There's not a bread-winner out there who has been reared on the principles that life isn't fair and tough times don't last but tough people do.
But even tough guy Tony Soprano needs some time on the couch. And for solace, there's the counsel of sports psychologist Dr. Richard Lustberg of Long Island.
"If there's no sun on the horizon, people can feel hopeless and helpless," Lustberg said. "Fans relate to losing through their own losses. It's a good object lesson in life. Not everyone is successful. Who can't relate to disappointments, mistakes, not having enough money, or staying in a relationship that may not be ideal but it's the one we have? Criticizing others allows us to feel better about ourselves, and who among us can't criticize management?"

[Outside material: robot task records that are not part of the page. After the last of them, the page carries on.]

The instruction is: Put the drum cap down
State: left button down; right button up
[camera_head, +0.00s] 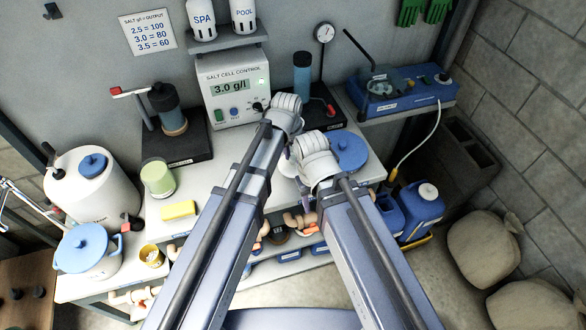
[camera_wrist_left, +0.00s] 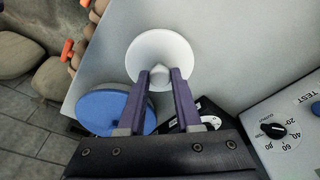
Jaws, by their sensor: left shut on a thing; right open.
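My left gripper (camera_head: 281,148) is over the bench, in front of the control box. Its two purple fingers in the left wrist view (camera_wrist_left: 160,76) are shut on the pointed middle of a white round piece (camera_wrist_left: 176,48), which I take for the drum cap. This piece is mostly hidden behind my arms in the head view (camera_head: 287,167). I cannot tell whether it touches the bench. A blue disc (camera_head: 349,151) lies beside it on the bench and shows in the left wrist view (camera_wrist_left: 103,110). My right gripper (camera_head: 303,188) is open, lower in the head view, its fingers mostly hidden.
The salt cell control box (camera_head: 230,85) stands behind. A white drum with a blue cap (camera_head: 93,165) and a blue-lidded pail (camera_head: 85,248) stand left. A green-topped cup (camera_head: 157,178) and yellow sponge (camera_head: 178,210) sit on the bench. Blue jugs (camera_head: 420,208) stand right.

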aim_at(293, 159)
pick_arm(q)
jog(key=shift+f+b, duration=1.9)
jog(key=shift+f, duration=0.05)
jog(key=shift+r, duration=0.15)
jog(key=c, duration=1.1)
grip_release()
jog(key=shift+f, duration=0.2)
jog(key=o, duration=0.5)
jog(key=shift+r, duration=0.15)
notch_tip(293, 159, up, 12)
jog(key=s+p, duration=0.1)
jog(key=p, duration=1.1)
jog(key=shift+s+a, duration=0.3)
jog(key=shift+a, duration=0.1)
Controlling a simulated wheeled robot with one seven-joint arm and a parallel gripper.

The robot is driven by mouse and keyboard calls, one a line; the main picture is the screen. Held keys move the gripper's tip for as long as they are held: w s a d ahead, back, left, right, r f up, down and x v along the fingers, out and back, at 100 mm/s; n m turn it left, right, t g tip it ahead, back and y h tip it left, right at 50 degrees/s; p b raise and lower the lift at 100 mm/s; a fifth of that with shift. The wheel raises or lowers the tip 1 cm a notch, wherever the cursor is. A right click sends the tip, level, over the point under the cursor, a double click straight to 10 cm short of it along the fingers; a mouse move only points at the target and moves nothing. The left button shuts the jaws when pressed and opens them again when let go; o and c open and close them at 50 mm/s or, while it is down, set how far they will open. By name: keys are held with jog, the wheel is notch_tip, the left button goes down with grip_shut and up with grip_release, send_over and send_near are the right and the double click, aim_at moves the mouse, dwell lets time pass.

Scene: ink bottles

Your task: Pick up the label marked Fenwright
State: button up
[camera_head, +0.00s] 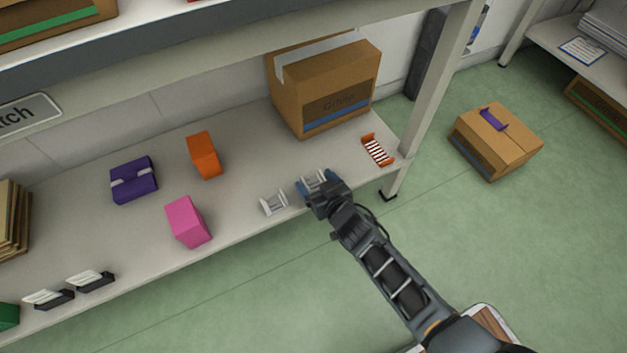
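No label with readable Fenwright text shows. Two small white stands sit near the shelf's front edge. One white stand (273,203) is free, just left of my gripper. The other white stand (313,180) is at my gripper (316,184), seemingly between its blue-tipped fingers. I cannot tell whether the fingers touch it, and the wrist hides part of it. Two dark holders with white cards stand at the front left, one holder (48,299) left of the other (91,281). Their writing is too small to read.
The shelf (240,160) also bears a purple box (133,180), an orange box (204,155), a pink box (188,222), a large carton (325,90) and a striped orange rack (377,150). A post (432,95) stands right. Another carton (495,145) is on the floor.

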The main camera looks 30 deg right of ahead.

But halfway through the litany of what ails baseball in Pittsburgh, Lustberg said, "Stop!"
The reality was depressing him.
"Don't you just love spring training stories?" Lustberg said. "Baseball allows you to recall your own childhood. Smell the grass and you're a kid again. There's nothing like it. It makes me feel like I'm in center field, and there's no place safer in my life than center field. What could be bad?"